I think sports used to be able to fit into the playtime category. But now they’ve become so much of a time and monetary commitment that sports are starting to fall more on the “work” side of life. They’ve become something from which we need a break. Moreover, the time commitment from sports creeps in to the time which was once reserved for “down time” and “family time.” When there is not one day of the week without a break from sports, that sport has become more than just play.
Now, my husband disagrees with much of what I’m writing here. He says he loved playing every sport he participated in. He wanted to play baseball all summer, all spring break, and all off season. He says he wouldn’t trade a minute of it. So, perhaps I’m wrong.
But here is what I can’t help thinking: my husband didn’t go on to play baseball in college. He didn’t go on to play professional baseball. But baseball was a passion of his. He was lucky to find it early. I don’t know that the majority of the kids who play sports today feel that way about every sport they play. I wonder how many of them feel more like me: trapped in a commitment that they thought was going to be fun?
I am sure there are kids out there for whom their sport is their passion. They would choose to go play basketball over Spring Break, or they would choose to go play lacrosse in rainy, 40 degree weather. Doing so would bring them joy. Those kids thrive in the current sports environment, and I would not begrudge them that choice.
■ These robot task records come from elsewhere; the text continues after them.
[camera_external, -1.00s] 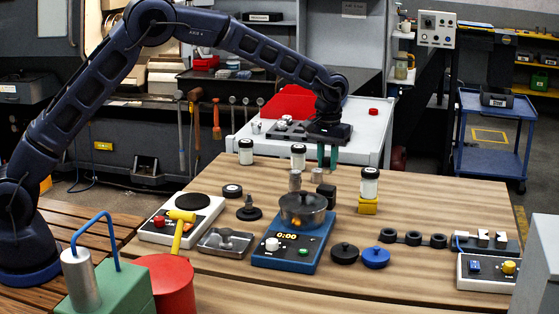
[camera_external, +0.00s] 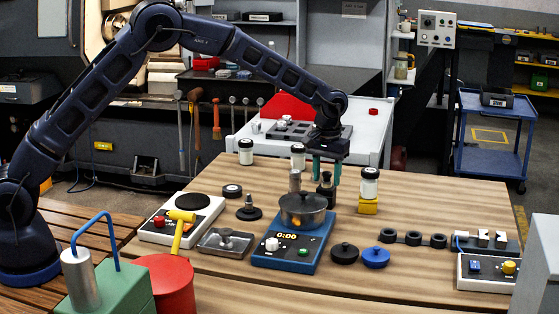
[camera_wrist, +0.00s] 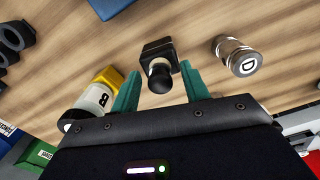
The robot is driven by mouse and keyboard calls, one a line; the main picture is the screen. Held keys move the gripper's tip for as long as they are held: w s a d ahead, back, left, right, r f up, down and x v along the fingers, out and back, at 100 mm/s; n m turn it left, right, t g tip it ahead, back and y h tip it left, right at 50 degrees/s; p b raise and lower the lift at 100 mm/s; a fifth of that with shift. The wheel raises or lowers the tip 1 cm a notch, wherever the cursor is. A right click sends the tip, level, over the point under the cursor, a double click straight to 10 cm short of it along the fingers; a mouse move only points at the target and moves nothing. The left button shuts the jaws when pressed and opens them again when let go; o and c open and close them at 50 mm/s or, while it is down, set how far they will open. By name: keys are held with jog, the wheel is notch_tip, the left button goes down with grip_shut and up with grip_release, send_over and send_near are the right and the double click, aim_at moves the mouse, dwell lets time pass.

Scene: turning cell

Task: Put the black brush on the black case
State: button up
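The black case (camera_wrist: 157,48) is a small block on the wooden table, behind the pot in the external view (camera_external: 327,196). The black brush, with a rounded knob end (camera_wrist: 158,77), appears upright on top of the case. It also shows in the external view (camera_external: 326,178). My gripper (camera_external: 326,172) points down over the case with its teal fingers on either side of the brush. In the wrist view my gripper (camera_wrist: 160,85) shows gaps between the fingers and the knob, so it looks open. The contact between brush and case is partly hidden.
A metal cylinder marked D (camera_wrist: 237,56) stands close by. A jar on a yellow block (camera_external: 368,190) is on the case's right. A pot (camera_external: 302,211) on a blue scale (camera_external: 290,253) stands in front. The table to the right rear is clear.

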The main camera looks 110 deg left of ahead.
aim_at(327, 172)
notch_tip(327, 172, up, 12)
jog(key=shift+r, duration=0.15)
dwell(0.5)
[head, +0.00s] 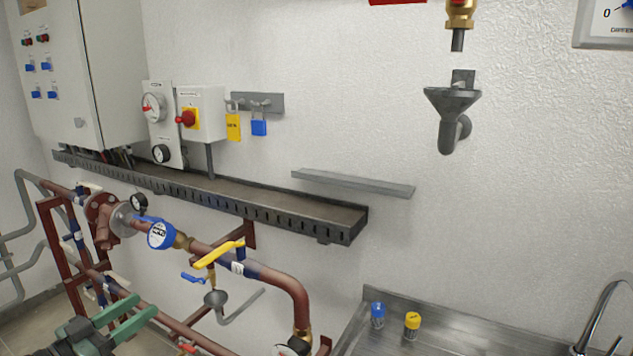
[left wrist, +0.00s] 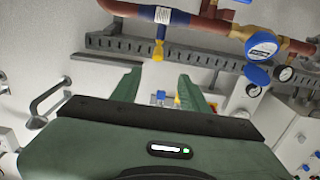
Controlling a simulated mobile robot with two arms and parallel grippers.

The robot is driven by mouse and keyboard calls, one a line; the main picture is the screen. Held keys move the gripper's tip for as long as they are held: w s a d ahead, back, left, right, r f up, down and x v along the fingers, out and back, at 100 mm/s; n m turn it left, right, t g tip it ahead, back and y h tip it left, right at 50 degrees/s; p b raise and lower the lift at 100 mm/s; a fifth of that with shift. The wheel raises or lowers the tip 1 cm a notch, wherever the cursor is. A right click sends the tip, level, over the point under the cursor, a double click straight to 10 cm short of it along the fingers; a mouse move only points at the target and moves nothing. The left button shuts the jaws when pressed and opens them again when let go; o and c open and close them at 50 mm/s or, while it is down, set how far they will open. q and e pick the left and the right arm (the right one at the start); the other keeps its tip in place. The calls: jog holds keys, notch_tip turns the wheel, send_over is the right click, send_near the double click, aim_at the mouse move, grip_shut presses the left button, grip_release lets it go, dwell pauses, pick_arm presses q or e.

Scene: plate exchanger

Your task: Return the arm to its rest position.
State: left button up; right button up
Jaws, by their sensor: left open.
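My left gripper (head: 143,308) is at the lower left of the head view, with its two green fingers apart and nothing seen between them. The fingers show in the left wrist view too (left wrist: 160,82). In the head view it appears in front of the red-brown pipework (head: 215,258); I cannot tell the gap to the pipes. The rest of my left arm is mostly out of the picture. My right gripper does not show.
A yellow valve handle (head: 220,253) and a round blue gauge (head: 160,235) sit on the pipes. A slotted cable tray (head: 290,213) runs along the wall. A steel sink top (head: 455,335) at lower right holds a blue-capped (head: 377,314) and a yellow-capped container (head: 412,324).

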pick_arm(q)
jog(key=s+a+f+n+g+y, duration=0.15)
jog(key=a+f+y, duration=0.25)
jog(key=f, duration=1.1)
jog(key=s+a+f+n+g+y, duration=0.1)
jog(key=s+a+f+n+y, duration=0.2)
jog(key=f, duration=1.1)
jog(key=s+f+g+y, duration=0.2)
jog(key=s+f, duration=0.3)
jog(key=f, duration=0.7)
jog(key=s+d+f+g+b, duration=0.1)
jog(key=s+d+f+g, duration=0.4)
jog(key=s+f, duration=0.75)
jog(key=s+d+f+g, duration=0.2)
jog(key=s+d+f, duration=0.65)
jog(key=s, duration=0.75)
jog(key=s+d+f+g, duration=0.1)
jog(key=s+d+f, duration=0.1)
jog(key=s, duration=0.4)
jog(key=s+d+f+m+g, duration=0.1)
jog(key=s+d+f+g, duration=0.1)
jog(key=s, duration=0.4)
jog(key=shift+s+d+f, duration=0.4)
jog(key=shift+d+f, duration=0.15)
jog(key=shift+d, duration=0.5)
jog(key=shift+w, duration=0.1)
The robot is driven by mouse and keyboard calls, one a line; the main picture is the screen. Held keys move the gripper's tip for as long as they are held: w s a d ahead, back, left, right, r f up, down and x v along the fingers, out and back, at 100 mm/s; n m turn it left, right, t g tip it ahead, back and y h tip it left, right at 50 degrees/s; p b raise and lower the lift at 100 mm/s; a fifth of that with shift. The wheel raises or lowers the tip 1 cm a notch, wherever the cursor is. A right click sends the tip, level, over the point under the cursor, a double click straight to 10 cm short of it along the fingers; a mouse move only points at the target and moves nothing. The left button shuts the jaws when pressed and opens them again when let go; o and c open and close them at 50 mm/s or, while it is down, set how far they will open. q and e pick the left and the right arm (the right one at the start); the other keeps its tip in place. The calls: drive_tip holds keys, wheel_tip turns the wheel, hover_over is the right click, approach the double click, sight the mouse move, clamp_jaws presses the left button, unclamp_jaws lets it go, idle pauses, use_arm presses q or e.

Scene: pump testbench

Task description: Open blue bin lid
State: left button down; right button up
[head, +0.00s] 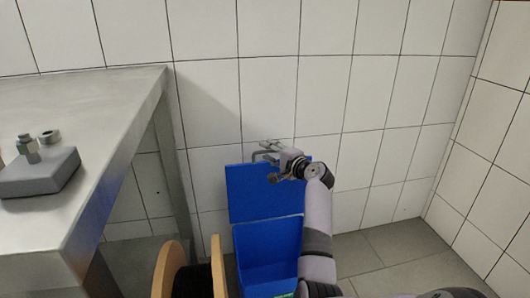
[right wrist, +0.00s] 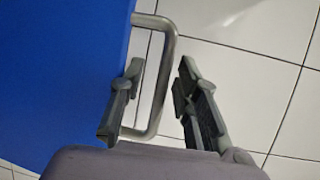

I just know that sports aren’t my passion. I wouldn’t choose to coach on my vacation days. I wouldn’t choose to go to play baseball in the rain or a pick up game on Sunday. So perhaps what I’m really arguing here is that parents, admins, and teachers have to make sure that both the players and coaches have the ability to choose to go towards their passions full-on, and if they discover that their passions lie in another area besides sports–then they have to be able to choose something else, lest the intensity enjoyed by some become a reason for burn-out in others.